* [SHORT TASK]:
Reproduce exactly only the lines from the line that holds "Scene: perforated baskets" to the line that holds "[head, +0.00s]", inclusive, in the listing below, and please leave out every picture.

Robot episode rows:

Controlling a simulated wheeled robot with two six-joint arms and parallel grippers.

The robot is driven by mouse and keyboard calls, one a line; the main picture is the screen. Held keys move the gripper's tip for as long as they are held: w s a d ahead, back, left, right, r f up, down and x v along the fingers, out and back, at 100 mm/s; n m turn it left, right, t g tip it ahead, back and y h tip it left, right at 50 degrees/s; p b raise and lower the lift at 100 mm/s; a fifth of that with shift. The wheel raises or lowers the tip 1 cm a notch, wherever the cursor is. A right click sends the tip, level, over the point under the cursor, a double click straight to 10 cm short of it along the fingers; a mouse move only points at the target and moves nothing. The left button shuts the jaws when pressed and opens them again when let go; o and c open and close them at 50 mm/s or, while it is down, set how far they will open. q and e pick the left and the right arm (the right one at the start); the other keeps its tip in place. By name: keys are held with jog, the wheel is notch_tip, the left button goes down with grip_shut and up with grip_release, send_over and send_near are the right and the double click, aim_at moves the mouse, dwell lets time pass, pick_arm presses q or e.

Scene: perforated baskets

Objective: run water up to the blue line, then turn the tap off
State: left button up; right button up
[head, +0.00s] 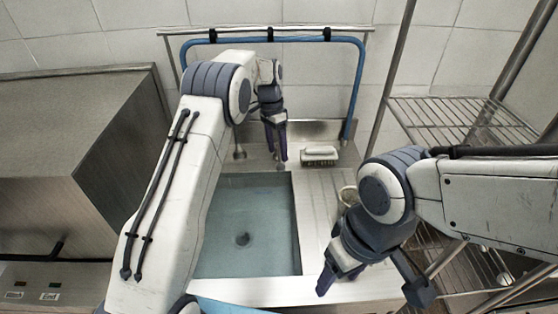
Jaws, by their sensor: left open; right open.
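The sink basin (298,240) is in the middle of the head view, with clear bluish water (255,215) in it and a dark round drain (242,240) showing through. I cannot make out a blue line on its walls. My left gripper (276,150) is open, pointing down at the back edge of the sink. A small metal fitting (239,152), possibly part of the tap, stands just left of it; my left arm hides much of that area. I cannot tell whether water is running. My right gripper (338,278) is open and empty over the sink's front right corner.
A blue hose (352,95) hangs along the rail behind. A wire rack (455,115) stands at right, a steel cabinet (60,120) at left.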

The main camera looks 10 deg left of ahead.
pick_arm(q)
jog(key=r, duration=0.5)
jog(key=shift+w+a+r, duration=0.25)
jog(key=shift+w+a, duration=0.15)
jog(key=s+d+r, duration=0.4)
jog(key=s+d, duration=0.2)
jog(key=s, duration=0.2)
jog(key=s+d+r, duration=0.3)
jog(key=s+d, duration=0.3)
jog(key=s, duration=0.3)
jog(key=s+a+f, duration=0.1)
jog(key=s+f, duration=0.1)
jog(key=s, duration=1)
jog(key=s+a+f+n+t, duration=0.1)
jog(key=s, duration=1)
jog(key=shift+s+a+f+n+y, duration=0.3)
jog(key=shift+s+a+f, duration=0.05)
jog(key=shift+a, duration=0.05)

* * *

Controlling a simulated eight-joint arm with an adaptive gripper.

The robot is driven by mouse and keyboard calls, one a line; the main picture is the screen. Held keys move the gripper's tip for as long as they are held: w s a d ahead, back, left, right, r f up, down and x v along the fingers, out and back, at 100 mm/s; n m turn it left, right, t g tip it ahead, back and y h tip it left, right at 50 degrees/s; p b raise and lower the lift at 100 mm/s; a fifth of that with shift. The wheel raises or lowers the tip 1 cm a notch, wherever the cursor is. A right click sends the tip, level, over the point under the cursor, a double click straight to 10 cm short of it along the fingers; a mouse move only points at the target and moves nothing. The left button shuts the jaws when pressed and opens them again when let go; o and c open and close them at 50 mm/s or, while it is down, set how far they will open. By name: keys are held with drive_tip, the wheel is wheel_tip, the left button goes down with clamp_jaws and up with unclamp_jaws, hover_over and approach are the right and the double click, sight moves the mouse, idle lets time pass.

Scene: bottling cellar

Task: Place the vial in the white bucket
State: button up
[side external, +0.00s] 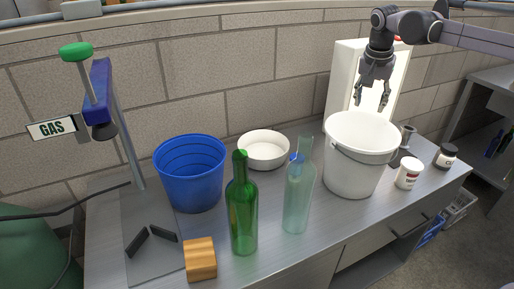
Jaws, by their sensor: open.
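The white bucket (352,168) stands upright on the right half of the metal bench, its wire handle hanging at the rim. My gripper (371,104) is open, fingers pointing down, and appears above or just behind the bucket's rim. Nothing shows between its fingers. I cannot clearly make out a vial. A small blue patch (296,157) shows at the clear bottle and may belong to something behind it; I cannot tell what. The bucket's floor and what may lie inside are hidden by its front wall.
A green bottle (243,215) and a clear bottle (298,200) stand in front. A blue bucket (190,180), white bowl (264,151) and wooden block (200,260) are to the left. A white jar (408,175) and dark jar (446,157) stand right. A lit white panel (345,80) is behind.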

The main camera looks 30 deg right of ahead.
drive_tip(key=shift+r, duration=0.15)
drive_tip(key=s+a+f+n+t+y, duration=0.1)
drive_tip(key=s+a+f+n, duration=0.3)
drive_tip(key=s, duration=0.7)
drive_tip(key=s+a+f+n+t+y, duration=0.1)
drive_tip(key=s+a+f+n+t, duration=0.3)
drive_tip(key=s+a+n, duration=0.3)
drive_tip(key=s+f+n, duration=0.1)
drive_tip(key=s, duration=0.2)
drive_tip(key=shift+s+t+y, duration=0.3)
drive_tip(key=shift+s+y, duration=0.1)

* [FULL SOLUTION]:
Scene: perforated baskets

Objective: run water up to the blue line, then turn the tap off
State: left button up; right button up
[head, +0.00s] 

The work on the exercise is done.